27 January 2025

“Trying to figure out what kind of a kid they had”

As recounted back here, Buddy McDonald joined the Our Gang troupe in 1930 at the age of seven.

He lived in the Los Angeles suburb of Bell. Now in the heart of Los Angeles County, that city was only three years old back in 1930. It had a population just under 8,000, though that was enough to justify its own local newspaper.

Culver City, home of the Hal Roach Studio and MGM, was twenty-eight miles away.

In his 2001 interview with Richard W. Bann, McDonald explained that his journey into the movies started with being “the champion speller for the Los Angeles city schools for my grade.” His parents, “drunk on a Sunday night,” sent a newspaper clipping about this feat to the company that made the Our Gang movies.
I think they mailed it to Hal Roach on a Monday, and on Wednesday the studio called our next door neighbor—because we didn't have a phone. They wanted me out there that Thursday.
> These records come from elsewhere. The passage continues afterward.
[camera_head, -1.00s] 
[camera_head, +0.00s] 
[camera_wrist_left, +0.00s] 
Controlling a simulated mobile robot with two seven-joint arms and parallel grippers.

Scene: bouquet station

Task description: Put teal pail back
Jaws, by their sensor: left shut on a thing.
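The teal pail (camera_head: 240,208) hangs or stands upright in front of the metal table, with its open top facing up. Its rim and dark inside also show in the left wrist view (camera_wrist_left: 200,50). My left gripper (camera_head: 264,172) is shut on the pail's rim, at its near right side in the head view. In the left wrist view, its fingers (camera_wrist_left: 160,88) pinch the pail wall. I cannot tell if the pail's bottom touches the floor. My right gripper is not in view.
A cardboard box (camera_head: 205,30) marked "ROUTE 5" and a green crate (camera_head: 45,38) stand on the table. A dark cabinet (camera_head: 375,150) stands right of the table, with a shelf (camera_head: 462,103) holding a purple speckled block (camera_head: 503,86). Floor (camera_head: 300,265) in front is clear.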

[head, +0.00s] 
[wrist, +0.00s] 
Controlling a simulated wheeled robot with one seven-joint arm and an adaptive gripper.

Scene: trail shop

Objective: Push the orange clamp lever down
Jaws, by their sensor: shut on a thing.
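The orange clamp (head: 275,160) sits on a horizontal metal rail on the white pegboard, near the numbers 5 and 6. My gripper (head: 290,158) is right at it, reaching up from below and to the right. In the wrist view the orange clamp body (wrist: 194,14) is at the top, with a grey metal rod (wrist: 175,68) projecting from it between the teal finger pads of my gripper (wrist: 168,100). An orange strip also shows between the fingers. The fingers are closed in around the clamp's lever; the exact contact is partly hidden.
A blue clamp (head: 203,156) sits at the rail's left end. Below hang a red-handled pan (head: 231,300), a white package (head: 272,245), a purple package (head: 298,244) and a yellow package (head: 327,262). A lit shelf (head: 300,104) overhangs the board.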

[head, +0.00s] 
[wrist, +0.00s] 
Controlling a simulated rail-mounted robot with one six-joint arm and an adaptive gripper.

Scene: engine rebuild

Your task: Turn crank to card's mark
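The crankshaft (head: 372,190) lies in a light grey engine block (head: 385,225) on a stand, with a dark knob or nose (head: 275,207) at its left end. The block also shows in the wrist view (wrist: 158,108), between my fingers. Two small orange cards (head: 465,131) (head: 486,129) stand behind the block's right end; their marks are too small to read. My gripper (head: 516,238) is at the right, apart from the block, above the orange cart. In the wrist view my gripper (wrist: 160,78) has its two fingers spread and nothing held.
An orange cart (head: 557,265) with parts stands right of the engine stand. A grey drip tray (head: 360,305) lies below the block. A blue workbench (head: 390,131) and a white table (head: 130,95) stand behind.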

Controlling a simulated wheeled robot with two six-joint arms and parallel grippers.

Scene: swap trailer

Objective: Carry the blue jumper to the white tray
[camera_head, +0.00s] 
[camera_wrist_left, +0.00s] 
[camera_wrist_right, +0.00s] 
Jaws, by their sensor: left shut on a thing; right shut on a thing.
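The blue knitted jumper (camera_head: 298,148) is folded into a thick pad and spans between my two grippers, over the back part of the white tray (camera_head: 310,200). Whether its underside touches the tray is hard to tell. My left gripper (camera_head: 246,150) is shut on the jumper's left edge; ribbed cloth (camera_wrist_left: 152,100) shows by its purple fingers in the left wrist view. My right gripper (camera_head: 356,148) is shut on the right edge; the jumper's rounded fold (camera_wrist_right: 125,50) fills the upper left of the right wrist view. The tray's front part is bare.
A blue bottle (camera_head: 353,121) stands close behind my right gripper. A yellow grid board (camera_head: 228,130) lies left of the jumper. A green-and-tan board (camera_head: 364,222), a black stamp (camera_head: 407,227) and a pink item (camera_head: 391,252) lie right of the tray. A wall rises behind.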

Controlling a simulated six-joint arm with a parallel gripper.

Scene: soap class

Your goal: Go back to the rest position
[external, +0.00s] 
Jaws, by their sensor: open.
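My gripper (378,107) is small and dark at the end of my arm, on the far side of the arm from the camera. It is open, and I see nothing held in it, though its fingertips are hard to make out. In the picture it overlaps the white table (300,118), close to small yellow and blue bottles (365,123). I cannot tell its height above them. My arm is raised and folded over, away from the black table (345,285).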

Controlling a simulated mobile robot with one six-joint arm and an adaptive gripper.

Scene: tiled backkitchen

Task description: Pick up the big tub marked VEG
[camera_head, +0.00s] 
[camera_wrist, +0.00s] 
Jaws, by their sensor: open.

So the next day, after school, we went all the way over to Washington Boulevard in Culver City to find this place, Hal Roach Studios. It was quite a drive on the roads in those days. We saw Bob McGowan, and Hal Roach. They sort of interviewed me. But very low key. I didn’t quite know what this was about and what my parents were doing with me. . . .

Looking back on it, they were trying to figure out what kind of a kid they had. What could I do? They talked with me, I had to make a few faces, sing a song, recite a poem; they filmed it. They developed the test, almost immediately. Took practically no time. They determined I was photogenic, and told me to report back to the studio the next day, Friday, to begin work on my first picture
Many of the first long-lasting Our Gang cast came from the Hal Roach Studio community: Ernie Morrison, already under contract; Mary Kornman, daughter of a still photographer; her friend and neighbor, Mickey Daniels, who was also a nephew of Harold Lloyd’s former leading lady Bebe Daniels; Jack Davis, younger brother of Lloyd’s current leading lady and then wife.

By the early 1930s, the studio was taking on kids with show-biz experience. Jackie Cooper’s mother was in vaudeville. Mary Ann Jackson, Harry Spear, Donald Haines, and Kendall McComas were regulars in other film series before joining Roach. 

But McDonald was just a kid from LA County. “I lived in Bell, and it was such a small community, I was the one and only person who had anything to do with the movies. It made me famous, at least there! If I sneezed, it was news. In Bell, that is.”

Buddy’s first movie was “Pups Is Pups,” filmed in April. His character was just a neighborhood kid with a pet goat, and the goat got better camera angles. I don’t think he had any lines. “They handed me a toothbrush and told me to brush the goat’s teeth,” McDonald recalled. “I was scared to death of that god-damned goat. I had never been around a goat, and it really frightened me.”

Presumably director Robert McGowan wanted to start Buddy slowly. But he learned fast. In his second movie, “Teacher’s Pet,” Buddy not only had lines, he was one of star Jackie Cooper’s three main friends, alongside established players Farina and Chubby. The studio managers didn’t give Buddy an elaborate costume or have him pose in publicity photos like the long-time cast, but clearly they saw potential in him.